## TASK BRIEF
Leave the pictures out and copy exactly the lines from the line containing "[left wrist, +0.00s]" to the line containing "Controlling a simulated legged", both lines included.

Excerpt from a dataset:
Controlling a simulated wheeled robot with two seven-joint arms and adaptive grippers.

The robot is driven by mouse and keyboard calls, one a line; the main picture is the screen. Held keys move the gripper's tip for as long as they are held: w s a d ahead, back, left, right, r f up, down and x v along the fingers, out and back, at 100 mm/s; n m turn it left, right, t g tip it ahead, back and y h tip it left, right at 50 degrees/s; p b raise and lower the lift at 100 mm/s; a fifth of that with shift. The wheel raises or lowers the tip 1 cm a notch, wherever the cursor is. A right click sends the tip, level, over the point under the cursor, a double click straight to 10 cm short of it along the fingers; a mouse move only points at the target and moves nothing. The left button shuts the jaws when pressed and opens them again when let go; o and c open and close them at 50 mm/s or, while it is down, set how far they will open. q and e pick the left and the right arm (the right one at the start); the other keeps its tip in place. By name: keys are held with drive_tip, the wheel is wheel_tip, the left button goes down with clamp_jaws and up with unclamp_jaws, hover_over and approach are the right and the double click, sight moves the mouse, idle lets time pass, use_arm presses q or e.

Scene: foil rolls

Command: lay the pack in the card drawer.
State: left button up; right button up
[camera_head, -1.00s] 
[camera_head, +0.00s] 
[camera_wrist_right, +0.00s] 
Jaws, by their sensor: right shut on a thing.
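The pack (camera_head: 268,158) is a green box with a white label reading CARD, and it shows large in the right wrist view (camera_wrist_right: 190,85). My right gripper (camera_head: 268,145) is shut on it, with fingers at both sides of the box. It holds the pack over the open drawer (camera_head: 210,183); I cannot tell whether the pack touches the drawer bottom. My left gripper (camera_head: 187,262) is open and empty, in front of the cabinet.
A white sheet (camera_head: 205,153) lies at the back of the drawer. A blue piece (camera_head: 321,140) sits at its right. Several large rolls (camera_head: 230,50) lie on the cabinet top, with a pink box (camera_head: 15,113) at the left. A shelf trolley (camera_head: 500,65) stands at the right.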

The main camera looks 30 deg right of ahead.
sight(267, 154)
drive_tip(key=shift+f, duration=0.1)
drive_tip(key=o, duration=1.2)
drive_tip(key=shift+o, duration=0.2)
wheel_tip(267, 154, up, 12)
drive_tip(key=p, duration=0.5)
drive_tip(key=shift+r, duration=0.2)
==
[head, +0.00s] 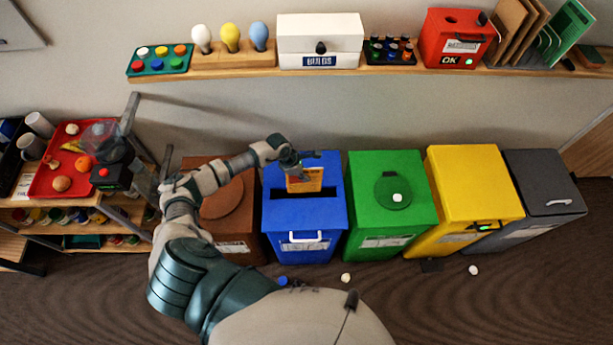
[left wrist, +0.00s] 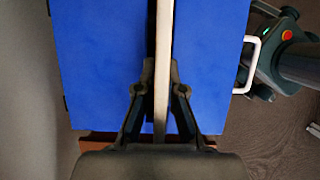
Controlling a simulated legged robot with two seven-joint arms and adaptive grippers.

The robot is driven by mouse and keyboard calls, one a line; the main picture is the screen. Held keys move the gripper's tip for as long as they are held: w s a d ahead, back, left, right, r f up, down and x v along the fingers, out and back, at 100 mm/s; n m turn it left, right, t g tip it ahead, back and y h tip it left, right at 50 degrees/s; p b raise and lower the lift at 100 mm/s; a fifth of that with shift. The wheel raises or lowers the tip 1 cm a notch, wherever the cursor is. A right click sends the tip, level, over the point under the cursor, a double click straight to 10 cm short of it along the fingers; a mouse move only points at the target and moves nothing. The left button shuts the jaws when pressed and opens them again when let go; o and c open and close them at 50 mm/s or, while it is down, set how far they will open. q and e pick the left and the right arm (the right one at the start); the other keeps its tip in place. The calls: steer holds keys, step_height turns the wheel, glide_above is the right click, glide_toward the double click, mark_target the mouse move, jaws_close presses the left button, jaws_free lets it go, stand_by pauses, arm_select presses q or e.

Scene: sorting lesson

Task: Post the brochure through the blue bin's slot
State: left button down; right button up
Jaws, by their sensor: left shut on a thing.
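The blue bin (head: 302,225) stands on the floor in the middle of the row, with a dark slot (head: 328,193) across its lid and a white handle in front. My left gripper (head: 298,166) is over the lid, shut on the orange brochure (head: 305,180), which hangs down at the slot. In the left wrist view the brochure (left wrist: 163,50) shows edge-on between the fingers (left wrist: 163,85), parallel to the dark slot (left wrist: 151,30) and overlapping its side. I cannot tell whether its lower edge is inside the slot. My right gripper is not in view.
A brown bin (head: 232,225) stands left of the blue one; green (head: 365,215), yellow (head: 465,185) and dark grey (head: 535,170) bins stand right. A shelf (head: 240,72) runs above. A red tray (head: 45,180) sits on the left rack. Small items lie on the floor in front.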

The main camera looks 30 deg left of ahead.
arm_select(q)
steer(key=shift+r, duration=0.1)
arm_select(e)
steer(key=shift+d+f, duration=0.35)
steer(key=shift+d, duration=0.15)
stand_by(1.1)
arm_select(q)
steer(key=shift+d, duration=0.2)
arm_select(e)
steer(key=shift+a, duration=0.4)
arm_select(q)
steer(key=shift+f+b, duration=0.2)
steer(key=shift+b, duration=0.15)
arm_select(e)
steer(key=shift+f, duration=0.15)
==
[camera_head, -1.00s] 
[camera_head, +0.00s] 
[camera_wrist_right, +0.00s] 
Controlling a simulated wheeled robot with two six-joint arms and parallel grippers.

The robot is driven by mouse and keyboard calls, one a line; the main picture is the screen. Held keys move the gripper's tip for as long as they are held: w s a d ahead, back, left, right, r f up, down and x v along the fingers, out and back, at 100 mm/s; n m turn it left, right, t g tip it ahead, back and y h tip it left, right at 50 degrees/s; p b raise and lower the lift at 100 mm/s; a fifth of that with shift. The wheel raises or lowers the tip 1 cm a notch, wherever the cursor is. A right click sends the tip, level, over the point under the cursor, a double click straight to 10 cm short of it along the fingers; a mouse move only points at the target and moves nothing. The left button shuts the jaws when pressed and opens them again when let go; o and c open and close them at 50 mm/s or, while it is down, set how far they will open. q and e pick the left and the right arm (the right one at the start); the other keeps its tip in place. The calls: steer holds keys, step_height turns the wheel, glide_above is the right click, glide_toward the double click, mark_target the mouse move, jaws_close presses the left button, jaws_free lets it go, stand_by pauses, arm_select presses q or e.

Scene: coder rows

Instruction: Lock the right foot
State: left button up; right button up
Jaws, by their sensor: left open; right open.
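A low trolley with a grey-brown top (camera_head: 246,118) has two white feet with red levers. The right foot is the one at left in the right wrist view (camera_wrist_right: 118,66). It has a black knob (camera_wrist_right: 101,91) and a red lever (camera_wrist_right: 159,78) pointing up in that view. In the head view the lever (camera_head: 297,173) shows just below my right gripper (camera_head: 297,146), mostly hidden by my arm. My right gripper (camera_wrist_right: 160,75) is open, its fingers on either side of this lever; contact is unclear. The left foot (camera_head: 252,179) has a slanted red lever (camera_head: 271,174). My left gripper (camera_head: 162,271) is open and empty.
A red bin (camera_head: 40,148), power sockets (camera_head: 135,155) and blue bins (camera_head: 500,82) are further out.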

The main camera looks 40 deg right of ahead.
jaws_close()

## PROBLEM SOLUTION
[left wrist, +0.00s] 
Controlling a simulated legged robot with two seven-joint arms and adaptive grippers.

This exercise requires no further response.